Community Development Director Erin Morris presented the final report and a staff-synthesized action plan that consolidates Baker Tilly’s 12 observations and 23 recommendations into immediate (0–3 months), near-term (3–9 months) and long-term (12+ months) steps. The council directed staff to implement the plan and provide periodic updates.
Morris said Baker Tilly’s analysis found operations often run in departmental silos, staffing levels do not always meet demand, interpretation of codes could be inconsistent across reviewers and the city’s intake and plan-tracking systems had room for improvement. She emphasized that customers generally praised staff intent and service but want clearer and more predictable processes.
Key near-term and immediate actions the council approved staff to pursue include:
- Reinstituting an over-the-counter plan-check program for less complex projects ("Tenant Improvement Tuesday"/Plan Check Express).

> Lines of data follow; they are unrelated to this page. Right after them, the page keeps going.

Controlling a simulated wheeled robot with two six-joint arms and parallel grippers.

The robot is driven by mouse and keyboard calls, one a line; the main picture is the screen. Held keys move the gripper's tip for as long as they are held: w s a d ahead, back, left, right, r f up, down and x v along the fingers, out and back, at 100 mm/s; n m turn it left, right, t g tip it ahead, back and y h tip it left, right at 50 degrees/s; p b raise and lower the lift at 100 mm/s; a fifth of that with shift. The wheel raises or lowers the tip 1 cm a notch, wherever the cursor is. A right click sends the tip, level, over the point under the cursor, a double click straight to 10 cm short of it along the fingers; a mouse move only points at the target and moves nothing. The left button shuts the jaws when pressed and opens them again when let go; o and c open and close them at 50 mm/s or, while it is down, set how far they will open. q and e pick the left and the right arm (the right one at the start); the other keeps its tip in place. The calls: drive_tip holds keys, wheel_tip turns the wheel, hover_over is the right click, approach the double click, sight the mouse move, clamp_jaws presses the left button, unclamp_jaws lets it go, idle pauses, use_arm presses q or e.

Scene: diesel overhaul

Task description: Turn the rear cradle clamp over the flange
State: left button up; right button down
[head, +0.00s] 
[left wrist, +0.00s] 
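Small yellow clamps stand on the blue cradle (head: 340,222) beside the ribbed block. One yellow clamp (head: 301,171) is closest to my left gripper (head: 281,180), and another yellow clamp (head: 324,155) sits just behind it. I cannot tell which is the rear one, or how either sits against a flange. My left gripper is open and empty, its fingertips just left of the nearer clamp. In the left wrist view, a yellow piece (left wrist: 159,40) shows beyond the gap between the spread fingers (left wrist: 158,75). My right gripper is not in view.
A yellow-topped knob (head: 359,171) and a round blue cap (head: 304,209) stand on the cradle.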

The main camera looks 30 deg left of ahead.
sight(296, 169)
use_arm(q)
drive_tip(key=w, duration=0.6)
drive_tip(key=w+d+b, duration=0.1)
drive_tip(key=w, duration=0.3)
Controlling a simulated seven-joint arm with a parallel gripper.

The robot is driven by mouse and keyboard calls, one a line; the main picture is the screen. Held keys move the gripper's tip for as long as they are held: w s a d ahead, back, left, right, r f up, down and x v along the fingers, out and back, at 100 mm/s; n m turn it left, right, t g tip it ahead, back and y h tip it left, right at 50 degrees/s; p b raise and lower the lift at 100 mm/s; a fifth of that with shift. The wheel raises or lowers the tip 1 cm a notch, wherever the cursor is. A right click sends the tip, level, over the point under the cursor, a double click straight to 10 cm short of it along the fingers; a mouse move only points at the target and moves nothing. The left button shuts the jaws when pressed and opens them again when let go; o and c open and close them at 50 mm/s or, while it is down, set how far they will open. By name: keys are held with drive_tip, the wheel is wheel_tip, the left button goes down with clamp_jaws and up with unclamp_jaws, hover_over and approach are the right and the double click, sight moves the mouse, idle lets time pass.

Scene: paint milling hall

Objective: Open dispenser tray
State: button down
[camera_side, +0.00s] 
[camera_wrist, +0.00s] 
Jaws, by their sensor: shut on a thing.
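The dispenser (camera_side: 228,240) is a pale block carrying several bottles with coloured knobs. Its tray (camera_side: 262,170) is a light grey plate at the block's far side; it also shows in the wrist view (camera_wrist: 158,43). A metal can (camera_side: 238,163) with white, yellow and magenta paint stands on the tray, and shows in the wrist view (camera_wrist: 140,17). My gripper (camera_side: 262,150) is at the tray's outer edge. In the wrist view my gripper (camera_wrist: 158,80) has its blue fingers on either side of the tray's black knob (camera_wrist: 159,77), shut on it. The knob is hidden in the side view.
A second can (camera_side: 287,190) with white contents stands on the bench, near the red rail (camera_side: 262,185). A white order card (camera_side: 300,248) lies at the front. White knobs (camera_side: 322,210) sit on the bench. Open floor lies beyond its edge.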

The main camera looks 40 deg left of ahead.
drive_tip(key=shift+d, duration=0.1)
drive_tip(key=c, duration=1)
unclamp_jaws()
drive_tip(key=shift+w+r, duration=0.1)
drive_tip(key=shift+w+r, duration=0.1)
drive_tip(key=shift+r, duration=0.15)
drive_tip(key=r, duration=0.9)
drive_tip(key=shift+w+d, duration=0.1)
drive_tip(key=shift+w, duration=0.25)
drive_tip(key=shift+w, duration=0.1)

- Completing rollout of new e-permitting and tracking software (eTracker/TrackIt) and training staff to use it fully.
- Publishing clear complete-application checklists and consistent processing timeframes, and beginning to track performance against published targets.
- Automating fee and impact-fee calculations to reduce manual work (staff allocated $11,000 toward this effort).
- Developing customer-satisfaction measurement and reporting tools.
“Baker Tilly came up with 23 prioritized action items,” Morris said. “We synthesized these into a plan with a priority on customer impact and considered staff capacity and cost for each item.”
Council members praised the effort and urged attention to training, consistent timelines and transparency. Councilmember Ritchie emphasized establishing predictable timelines from application to approval so applicants can plan; Stockton urged the council to evaluate whether the TrackIt system will meet long-term needs. Vice Mayor Chapman and others said improved interdepartmental communication and tracking are central to success.
The motion to implement the final action plan and request regular updates passed on a unanimous voice vote.
Why it matters: Developers and property owners face uncertainty and delay when application intake, review and plan-check procedures are inconsistent. The plan aims to reduce processing time, improve transparency and provide measurable performance data.
What’s next: Staff will start immediate items (plan-check express, e-permitting rollout and checklists) and return to council with implementation updates at regular intervals.